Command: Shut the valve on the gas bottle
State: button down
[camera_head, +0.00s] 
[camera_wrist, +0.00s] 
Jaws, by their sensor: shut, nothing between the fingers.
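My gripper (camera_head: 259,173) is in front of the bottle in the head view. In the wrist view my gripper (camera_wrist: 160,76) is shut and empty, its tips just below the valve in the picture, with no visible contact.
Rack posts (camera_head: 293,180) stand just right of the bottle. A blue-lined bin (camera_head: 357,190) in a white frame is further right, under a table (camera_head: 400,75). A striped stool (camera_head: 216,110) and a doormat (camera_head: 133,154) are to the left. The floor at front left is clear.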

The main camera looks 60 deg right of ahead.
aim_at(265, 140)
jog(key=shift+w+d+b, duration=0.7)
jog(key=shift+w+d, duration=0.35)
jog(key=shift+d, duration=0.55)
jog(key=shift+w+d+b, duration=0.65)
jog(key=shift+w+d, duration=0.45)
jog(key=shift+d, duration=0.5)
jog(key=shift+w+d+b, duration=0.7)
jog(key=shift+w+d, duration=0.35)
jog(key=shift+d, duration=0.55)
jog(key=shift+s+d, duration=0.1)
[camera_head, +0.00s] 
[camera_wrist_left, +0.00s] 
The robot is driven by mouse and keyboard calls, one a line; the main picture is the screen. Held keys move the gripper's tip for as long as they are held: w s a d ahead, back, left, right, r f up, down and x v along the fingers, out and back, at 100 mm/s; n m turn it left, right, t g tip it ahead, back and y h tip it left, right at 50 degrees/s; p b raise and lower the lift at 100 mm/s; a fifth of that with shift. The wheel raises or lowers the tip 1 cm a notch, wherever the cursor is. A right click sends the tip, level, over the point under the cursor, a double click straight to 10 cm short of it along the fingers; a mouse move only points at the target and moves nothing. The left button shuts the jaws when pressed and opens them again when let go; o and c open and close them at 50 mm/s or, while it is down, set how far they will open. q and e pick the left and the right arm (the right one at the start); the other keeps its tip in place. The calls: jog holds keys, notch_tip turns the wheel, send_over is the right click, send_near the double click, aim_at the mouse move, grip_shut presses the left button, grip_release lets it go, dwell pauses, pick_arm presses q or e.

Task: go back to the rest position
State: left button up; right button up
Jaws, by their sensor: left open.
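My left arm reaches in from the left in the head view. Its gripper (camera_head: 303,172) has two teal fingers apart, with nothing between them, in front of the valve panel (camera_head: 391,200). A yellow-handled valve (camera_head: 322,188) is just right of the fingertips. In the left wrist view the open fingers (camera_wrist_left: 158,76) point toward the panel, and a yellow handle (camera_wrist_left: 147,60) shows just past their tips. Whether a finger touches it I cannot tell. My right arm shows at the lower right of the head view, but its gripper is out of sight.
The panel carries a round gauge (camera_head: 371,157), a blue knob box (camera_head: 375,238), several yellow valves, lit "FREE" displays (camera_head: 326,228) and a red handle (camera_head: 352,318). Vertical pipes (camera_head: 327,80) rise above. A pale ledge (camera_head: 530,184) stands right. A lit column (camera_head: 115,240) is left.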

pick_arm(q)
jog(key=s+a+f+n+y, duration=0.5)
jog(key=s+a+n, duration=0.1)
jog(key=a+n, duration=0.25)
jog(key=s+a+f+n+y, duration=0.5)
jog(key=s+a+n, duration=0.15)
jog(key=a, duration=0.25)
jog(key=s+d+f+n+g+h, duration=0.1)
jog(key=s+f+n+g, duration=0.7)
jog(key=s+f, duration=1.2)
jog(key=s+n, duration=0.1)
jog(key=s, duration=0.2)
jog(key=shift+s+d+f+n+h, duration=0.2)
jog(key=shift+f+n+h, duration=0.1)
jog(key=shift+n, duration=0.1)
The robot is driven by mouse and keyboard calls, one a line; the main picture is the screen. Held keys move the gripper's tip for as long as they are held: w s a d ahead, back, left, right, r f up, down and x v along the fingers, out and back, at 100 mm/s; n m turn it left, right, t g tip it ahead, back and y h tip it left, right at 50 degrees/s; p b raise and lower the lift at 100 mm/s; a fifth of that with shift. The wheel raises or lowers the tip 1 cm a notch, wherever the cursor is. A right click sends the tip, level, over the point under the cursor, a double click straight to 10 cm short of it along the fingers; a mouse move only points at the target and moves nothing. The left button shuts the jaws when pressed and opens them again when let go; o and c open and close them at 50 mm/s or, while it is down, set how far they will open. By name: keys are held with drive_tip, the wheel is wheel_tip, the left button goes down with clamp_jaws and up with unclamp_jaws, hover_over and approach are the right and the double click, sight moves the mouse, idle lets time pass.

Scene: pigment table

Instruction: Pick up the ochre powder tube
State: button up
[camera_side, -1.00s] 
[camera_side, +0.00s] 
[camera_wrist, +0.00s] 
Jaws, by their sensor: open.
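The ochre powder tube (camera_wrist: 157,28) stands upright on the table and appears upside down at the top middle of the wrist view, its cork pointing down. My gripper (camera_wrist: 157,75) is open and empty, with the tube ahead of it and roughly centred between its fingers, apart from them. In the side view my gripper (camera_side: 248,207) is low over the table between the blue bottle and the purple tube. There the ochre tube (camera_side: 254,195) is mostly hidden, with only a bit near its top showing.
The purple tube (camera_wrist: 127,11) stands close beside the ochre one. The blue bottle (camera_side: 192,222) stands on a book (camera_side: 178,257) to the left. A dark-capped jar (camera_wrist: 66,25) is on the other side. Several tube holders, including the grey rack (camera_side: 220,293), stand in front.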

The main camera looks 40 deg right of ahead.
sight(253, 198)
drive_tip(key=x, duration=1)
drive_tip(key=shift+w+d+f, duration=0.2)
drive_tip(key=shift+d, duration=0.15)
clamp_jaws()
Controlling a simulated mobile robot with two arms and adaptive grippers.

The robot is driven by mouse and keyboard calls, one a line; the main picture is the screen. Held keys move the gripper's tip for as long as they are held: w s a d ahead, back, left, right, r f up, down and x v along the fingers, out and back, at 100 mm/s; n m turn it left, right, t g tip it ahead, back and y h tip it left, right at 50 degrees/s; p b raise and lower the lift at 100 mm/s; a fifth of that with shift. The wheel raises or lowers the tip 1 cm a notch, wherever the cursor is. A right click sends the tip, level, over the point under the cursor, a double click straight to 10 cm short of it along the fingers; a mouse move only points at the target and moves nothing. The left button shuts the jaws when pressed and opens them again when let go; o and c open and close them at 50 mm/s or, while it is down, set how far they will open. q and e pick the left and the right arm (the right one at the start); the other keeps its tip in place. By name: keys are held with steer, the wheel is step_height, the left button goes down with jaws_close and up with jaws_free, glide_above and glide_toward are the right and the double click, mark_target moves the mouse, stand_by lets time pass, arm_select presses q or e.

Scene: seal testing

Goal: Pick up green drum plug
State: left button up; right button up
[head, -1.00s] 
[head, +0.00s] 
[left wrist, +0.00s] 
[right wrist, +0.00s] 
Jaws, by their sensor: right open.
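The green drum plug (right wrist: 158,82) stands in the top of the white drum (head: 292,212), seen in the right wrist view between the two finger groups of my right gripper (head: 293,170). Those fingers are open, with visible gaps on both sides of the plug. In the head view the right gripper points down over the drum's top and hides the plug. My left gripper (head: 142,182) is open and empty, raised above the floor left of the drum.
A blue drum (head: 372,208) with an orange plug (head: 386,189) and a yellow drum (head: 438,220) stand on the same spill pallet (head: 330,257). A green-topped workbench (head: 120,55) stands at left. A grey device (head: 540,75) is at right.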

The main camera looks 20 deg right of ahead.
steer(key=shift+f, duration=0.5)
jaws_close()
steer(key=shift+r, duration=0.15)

------------------------------------------------

**Your goal**
Starting at the first line of the entries above, please extract each line up to and including the line with "[camera_wrist_left, +0.00s]", unchanged, and add nothing.

**Answer**
Command: Shut the valve on the gas bottle
State: button down
[camera_head, +0.00s] 
[camera_wrist, +0.00s] 
Jaws, by their sensor: shut, nothing between the fingers.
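My gripper (camera_head: 259,173) is in front of the bottle in the head view. In the wrist view my gripper (camera_wrist: 160,76) is shut and empty, its tips just below the valve in the picture, with no visible contact.
Rack posts (camera_head: 293,180) stand just right of the bottle. A blue-lined bin (camera_head: 357,190) in a white frame is further right, under a table (camera_head: 400,75). A striped stool (camera_head: 216,110) and a doormat (camera_head: 133,154) are to the left. The floor at front left is clear.

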The main camera looks 60 deg right of ahead.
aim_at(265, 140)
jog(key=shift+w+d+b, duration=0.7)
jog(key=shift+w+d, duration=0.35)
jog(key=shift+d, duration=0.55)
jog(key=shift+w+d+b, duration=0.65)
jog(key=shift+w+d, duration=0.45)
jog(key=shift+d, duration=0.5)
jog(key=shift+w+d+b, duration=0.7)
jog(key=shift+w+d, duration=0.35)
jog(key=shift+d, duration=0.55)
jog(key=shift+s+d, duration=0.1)
[camera_head, +0.00s] 
[camera_wrist_left, +0.00s] 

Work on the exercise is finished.